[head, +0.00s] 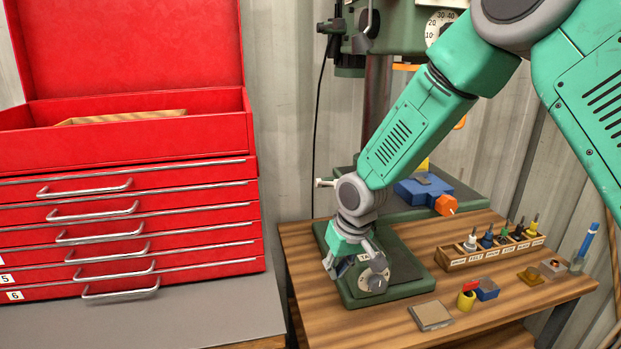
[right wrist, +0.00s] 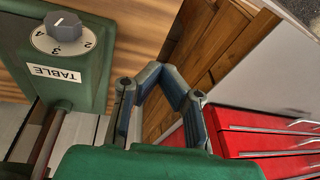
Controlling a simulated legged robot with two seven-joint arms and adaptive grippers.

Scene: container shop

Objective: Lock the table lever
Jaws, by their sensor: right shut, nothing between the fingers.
§ §
◆ THE PROBLEM
Transcribe the material exactly, leaving every picture out.

◆ THE RESPONSE
[head, +0.00s] 
[right wrist, +0.00s] 
Controlling a simulated legged robot with two seven-joint arms and adaptive grippers.

Scene: container shop

Objective: Lock the table lever
Jaws, by their sensor: right shut, nothing between the fingers.

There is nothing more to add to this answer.